The past holds endless fascination for people with fanciful dispositions and so hidden object games often embrace what many of us see as more elegant times than our own. Timeless: The Forgotten Town capitalizes on that antiquarian inclination, taking us back a hundred years to save a rustic village enslaved by an evil magician. While not offering us the most original game concept, its slick design and high-end graphics do good justice to some well-worn conventions.

At the start of the game, you’re speeding through the countryside on a modern bullet train, winding down from what sounds like a lengthy European vacation. Just as you’re reflecting how good it’ll be to get back home, the lights start to flicker and before your eyes, everything changes. Suddenly, you’re on a 19th century steam train hurtling along the tracks to who-knows-where and it’s up to you to stop the train and save yourself. You end up in a quaint European village that’s apparently been abandoned and very quickly, you start to realize that beyond the village’s utter lack of inhabitants, something about the place is not quite right.

 The Forgotten Town

If you’re an old hand at hidden object games, you’ll realize that Timeless: The Forgotten Town isn’t the most original game you’ve ever played. Within minutes you’ll adjust to its familiar formula of clue collecting, puzzle solving and hidden object hunting as well as its handy journal and recharging hint system. It’s all perhaps a bit too familiar but there’s no denying how well it’s done. From the beginning, the game overwhelms you with such gorgeous graphics and such a beautiful orchestral score, it’s hard to mind that you’ve probably seen it all before. Probably the worst thing that can be said about the game in fact, is that it suffers from an unsettlingly abrupt ending, the result (I suspect) of cutting the game short and separating the real ending out in order to create the “bonus content” players have come to expect.

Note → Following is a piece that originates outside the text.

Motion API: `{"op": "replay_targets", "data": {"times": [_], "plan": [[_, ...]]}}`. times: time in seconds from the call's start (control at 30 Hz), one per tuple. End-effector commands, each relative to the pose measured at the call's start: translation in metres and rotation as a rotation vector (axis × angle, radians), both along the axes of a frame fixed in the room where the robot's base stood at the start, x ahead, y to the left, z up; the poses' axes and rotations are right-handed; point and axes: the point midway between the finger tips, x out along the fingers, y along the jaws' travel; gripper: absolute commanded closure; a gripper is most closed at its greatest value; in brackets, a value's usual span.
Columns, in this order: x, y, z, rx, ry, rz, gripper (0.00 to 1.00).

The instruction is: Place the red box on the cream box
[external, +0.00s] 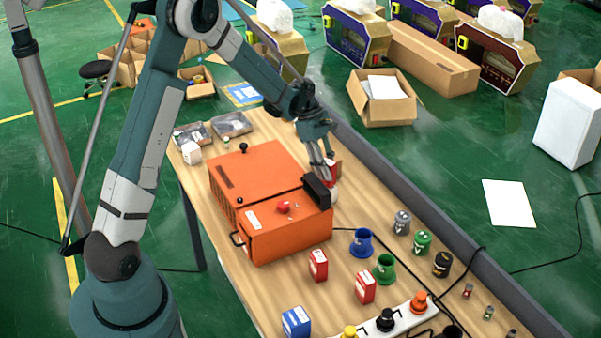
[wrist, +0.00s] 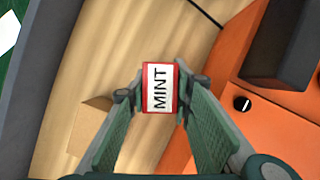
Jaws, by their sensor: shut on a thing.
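My gripper (wrist: 158,90) is shut on a red box (wrist: 160,88) with a white label reading MINT. In the external view, the red box (external: 334,166) shows partly behind my fingers, beside the orange machine. In the wrist view, a plain tan-cream box (wrist: 84,132) lies left of and below the held box, near the dark rail, partly hidden by my left finger. The held box is apart from it in the picture; its height above the table is hard to tell. I cannot pick out the cream box in the external view, where my arm covers that area.
The orange machine (external: 262,190) stands close beside my gripper. A dark rail (external: 400,188) runs along the table's other edge. Two more red boxes (external: 318,265) (external: 365,287), a blue box (external: 296,322) and several coloured cups stand towards the front.

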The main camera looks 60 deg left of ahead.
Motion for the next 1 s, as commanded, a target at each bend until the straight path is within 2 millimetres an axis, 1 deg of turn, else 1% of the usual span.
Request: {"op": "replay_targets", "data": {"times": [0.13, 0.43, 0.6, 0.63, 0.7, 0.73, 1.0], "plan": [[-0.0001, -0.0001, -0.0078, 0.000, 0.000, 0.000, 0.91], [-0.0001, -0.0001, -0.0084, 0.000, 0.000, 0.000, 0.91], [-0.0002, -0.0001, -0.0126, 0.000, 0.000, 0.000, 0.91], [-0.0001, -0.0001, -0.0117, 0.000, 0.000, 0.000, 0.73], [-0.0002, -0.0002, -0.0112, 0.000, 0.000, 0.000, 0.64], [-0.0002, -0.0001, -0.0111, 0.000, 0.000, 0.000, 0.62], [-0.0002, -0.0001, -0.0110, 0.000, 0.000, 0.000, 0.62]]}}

Aside from this transparent attempt to pad the extras, (which otherwise consist of concept art, wallpapers and some of the game’s music tracks) Timeless: The Forgotten Town is fluidly designed and expertly executed. While much of the gameplay is arguably boilerplate, it’s still a lot of fun and there are some notable highlights in the form of creative and challenging puzzles. My favorite—a mini-game in the form of an unusual slot machine—allows you for the first time ever, to improve your odds by using strategy. Ooh, that reminds me of one aggravating thing—the game’s puzzles don’t have reset buttons. This can be very annoying during the more complex puzzles when you’ve maneuvered yourself into a corner and can’t figure how to get out. Regardless, the game as a whole is very high quality, with every element from interface to sound to special effects done by a professional team that knows exactly what it’s doing.

 The Forgotten Town

As I say, Timeless: The Forgotten Town won’t win any awards for originality but it deserves to win several for slick design, evocative audio and mind-blowing graphics. Telling a familiar but still compelling tale, it effectively transports us to another time and place, sucks us into a fascinating mystery and challenges us to triumph by stretching both our powers of observation and our imaginations. It’s definitely not a game you should miss.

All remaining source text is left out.